Two men died after their canoe capsized on Johnson Lake while fishing Saturday afternoon.
Alaska State Troopers identified the victims as Kevin Maze and Jason McClarin, both 35, of Anchorage.
John Evans of Central Emergency Services said the bodies were recovered in 10 to 15 feet of water about 30 feet from shore.
They were not wearing life preservers, but had them in the canoe, he said.
Two witnesses, Chris Fielding and his brother, Shane, both of Homer, were camping at the Johnson Lake State Recreation Area. Shortly after 2 p.m. they heard the men yelling for help after the canoe capsized. Shane called 911.
"I ran to get my life jacket and swam out to them," Fielding said. "Right before I got out there I saw one of the guys start to go under."
Once Fielding got out to the canoe he did not see either of them anymore, he said. The canoe was not far from the campground. It had capsized next to an area thick with lily pads.
Troopers and emergency personnel from Central Emergency Services, Alaska
Division of Parks and Outdoor Recreation and U.S. Fish and Wildlife Service, including divers, responded to the accident with a rescue vessel and skiff.
A helicopter flew overheard hunting for any trace of the individuals while the capsized canoe still bobbed on the water.
Fielding said the canoe was fixed to a rope in the water.

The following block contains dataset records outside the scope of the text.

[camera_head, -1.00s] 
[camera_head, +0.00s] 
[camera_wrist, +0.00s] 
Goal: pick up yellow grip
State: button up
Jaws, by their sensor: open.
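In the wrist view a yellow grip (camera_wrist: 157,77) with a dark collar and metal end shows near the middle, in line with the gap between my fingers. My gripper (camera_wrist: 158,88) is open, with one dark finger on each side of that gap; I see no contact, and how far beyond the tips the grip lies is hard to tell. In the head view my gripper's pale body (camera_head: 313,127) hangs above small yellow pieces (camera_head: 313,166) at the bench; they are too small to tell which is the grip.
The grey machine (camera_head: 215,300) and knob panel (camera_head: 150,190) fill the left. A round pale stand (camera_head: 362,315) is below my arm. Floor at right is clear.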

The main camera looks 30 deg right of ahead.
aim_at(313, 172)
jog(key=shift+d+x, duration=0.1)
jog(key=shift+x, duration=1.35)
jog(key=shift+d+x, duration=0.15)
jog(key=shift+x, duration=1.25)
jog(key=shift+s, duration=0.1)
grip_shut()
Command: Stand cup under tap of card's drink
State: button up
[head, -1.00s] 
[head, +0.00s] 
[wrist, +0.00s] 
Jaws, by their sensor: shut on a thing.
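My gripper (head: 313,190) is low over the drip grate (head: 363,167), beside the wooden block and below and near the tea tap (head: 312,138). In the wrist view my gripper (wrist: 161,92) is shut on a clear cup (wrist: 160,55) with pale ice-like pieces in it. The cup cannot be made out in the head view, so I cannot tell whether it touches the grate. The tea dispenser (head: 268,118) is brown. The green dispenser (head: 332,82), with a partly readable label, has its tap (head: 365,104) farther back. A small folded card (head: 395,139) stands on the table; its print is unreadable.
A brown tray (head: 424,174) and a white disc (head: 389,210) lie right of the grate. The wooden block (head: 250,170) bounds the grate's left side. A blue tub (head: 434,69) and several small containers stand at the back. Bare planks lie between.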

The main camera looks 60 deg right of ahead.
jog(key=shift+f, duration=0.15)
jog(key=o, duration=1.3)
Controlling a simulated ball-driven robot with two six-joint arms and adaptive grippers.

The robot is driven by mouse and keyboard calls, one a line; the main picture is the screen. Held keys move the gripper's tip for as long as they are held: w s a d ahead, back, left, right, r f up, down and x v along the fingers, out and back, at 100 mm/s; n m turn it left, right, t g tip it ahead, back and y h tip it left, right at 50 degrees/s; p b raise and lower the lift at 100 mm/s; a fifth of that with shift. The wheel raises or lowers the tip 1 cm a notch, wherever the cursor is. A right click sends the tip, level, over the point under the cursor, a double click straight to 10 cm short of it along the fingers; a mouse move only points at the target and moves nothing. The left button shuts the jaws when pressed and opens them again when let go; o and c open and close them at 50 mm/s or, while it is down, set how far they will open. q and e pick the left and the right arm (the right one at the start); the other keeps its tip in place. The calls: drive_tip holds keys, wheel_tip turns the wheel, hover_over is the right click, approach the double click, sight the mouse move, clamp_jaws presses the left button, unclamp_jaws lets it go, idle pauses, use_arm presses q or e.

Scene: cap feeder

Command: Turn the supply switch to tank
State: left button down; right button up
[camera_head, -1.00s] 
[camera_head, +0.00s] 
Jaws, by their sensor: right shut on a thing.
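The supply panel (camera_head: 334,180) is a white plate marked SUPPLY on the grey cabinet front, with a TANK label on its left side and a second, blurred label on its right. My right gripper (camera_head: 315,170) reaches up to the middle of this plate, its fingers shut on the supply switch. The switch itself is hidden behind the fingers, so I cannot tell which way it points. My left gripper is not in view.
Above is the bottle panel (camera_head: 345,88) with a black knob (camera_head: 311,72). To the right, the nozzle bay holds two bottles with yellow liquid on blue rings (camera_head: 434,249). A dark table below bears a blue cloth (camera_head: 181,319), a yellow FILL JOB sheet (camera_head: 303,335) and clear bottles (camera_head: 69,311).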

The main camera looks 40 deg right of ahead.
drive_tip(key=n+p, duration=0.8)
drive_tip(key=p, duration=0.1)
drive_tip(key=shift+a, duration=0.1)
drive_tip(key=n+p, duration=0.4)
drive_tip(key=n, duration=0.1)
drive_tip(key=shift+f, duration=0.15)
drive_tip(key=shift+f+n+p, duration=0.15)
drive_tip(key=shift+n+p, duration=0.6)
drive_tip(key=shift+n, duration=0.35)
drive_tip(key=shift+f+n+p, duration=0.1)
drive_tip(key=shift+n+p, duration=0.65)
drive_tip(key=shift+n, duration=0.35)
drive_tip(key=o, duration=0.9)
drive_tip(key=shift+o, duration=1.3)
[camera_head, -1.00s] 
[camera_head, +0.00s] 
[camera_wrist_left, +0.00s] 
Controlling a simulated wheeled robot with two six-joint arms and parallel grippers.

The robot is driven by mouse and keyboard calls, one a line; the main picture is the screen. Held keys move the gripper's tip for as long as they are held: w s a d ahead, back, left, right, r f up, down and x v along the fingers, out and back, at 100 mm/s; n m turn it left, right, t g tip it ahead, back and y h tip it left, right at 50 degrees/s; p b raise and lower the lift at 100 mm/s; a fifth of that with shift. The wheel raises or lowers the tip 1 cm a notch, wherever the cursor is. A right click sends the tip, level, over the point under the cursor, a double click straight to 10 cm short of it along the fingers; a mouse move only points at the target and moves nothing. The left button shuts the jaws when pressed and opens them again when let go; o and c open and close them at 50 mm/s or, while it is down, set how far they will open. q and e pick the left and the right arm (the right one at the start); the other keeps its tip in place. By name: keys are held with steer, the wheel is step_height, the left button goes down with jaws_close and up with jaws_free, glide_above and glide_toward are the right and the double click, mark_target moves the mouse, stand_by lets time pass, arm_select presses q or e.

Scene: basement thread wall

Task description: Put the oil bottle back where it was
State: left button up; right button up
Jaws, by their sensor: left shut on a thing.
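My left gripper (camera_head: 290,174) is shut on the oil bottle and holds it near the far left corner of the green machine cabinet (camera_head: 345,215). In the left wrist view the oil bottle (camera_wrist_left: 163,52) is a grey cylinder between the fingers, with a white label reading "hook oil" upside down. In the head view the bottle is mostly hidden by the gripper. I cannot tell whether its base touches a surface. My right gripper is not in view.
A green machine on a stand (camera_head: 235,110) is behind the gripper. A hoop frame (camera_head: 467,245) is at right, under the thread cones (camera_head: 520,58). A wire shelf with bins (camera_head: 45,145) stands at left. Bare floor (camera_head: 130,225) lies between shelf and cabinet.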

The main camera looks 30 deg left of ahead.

He was not sure if the rope was an anchor line.
Kristy Innes of Soldotna saw troopers pull the bodies out of the water while walking around the park with her family.
They did not perform CPR, she said.
Johnson Lake, near Kasilof, is stocked with rainbow trout by the Department of Fish and Game.
The lake is a popular spot for campers and boaters, and the site was teeming with both Saturday afternoon.
Campground host Garry Webb said this is the first time this year there has been a boating accident on the lake.
"The sorry thing about it is we do provide life preservers and everything, trying not to have this situation," he said.
Evans said it is especially important to wear life jackets in the summer because even though the weather is warmer the water is still cold.
While the bodies of the men were recovered, a friend waited onshore to identify them.
Webb's wife, Linda, also a camp host, said the friend had told her he had been close with the men for 30 years.
"He was just coming in to join them at camp today," she said.
The friend wiped the tears away from his face with the sleeve of his gray-hooded sweatshirt.